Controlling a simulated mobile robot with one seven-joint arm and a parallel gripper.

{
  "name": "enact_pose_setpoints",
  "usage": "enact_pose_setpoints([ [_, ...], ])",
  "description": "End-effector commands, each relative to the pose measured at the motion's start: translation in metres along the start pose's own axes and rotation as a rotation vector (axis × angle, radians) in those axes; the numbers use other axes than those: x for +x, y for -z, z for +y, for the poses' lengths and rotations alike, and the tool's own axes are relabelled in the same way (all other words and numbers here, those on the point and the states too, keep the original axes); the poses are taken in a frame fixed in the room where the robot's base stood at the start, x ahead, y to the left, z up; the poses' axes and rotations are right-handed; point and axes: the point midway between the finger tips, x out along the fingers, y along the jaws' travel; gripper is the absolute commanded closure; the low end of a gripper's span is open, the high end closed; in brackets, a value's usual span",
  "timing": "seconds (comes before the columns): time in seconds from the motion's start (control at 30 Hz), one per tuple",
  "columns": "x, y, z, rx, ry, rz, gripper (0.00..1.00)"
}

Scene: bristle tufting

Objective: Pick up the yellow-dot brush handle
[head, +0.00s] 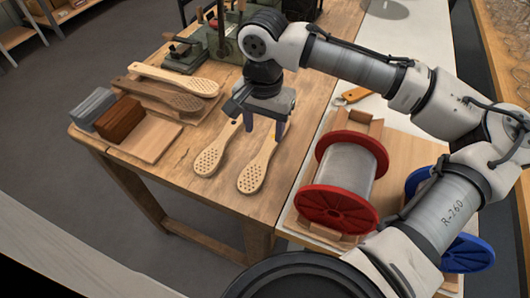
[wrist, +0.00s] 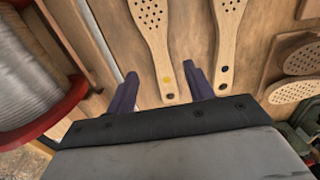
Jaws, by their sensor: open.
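The yellow-dot brush handle (wrist: 161,52) is pale wood with a perforated head. In the wrist view its narrow end, with a yellow dot and a dark spot, lies between my gripper's fingers (wrist: 163,76), with space on both sides. In the head view it is the right one of two pale brushes (head: 254,173) on the table, its narrow end hidden under my gripper (head: 264,129). My gripper is open and empty, pointing down over it. The other pale brush (head: 212,154) lies to its left; in the wrist view it is on the right with a dark dot (wrist: 227,40).
A red-flanged wire spool (head: 345,180) stands right of the brushes. At left, a pale brush (head: 175,79) and a brown brush (head: 160,95) rest on a wooden rack, near brown (head: 119,120) and grey (head: 93,107) bristle blocks. The table in front of the brushes is clear.

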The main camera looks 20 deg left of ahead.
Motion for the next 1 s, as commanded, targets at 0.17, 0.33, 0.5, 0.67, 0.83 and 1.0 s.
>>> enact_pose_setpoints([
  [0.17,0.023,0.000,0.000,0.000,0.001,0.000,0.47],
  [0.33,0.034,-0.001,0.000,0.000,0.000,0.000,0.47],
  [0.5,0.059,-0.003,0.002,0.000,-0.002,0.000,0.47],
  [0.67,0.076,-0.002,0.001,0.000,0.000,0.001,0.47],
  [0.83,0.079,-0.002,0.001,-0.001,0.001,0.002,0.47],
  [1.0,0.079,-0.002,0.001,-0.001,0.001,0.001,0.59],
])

※ ※ ※

Task directions →
Pictures are to be left out; repeat all the remaining data exactly.

The completed task →
Controlling a simulated mobile robot with one seven-joint arm and a parallel gripper.

{
  "name": "enact_pose_setpoints",
  "usage": "enact_pose_setpoints([ [_, ...], ])",
  "description": "End-effector commands, each relative to the pose measured at the motion's start: translation in metres along the start pose's own axes and rotation as a rotation vector (axis × angle, radians) in those axes; the numbers use other axes than those: x for +x, y for -z, z for +y, for the poses' lengths and rotations alike, and the tool's own axes are relabelled in the same way (all other words and numbers here, those on the point and the states too, keep the original axes); the poses are taken in a frame fixed in the room where the robot's base stood at the start, x ahead, y to the left, z up; the poses' axes and rotations are right-handed; point and axes: the point midway between the finger tips, x out along the fingers, y along the jaws' travel; gripper is the absolute commanded closure; the low end of a gripper's span is open, the high end closed; in brackets, a value's usual span",
  "timing": "seconds (comes before the columns): time in seconds from the motion's start (control at 30 Hz), one per tuple",
  "columns": "x, y, z, rx, ry, rz, gripper (0.00..1.00)"
}

Scene: bristle tufting

Objective: Pick up the yellow-dot brush handle
[head, +0.00s] 
[wrist, +0.00s] 
Jaws, by their sensor: open.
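The yellow-dot brush handle (wrist: 161,52) is pale wood with a perforated head. In the wrist view its narrow end, with a yellow dot and a dark spot, lies between my gripper's fingers (wrist: 163,76), with space on both sides. In the head view it is the right one of two pale brushes (head: 254,173) on the table, its narrow end hidden under my gripper (head: 264,129). My gripper is open and empty, pointing down over it. The other pale brush (head: 212,154) lies to its left; in the wrist view it is on the right with a dark dot (wrist: 227,40).
A red-flanged wire spool (head: 345,180) stands right of the brushes. At left, a pale brush (head: 175,79) and a brown brush (head: 160,95) rest on a wooden rack, near brown (head: 119,120) and grey (head: 93,107) bristle blocks. The table in front of the brushes is clear.

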The main camera looks 20 deg left of ahead.
Motion for the next 1 s, as commanded, targets at 0.17, 0.33, 0.5, 0.67, 0.83 and 1.0 s.
>>> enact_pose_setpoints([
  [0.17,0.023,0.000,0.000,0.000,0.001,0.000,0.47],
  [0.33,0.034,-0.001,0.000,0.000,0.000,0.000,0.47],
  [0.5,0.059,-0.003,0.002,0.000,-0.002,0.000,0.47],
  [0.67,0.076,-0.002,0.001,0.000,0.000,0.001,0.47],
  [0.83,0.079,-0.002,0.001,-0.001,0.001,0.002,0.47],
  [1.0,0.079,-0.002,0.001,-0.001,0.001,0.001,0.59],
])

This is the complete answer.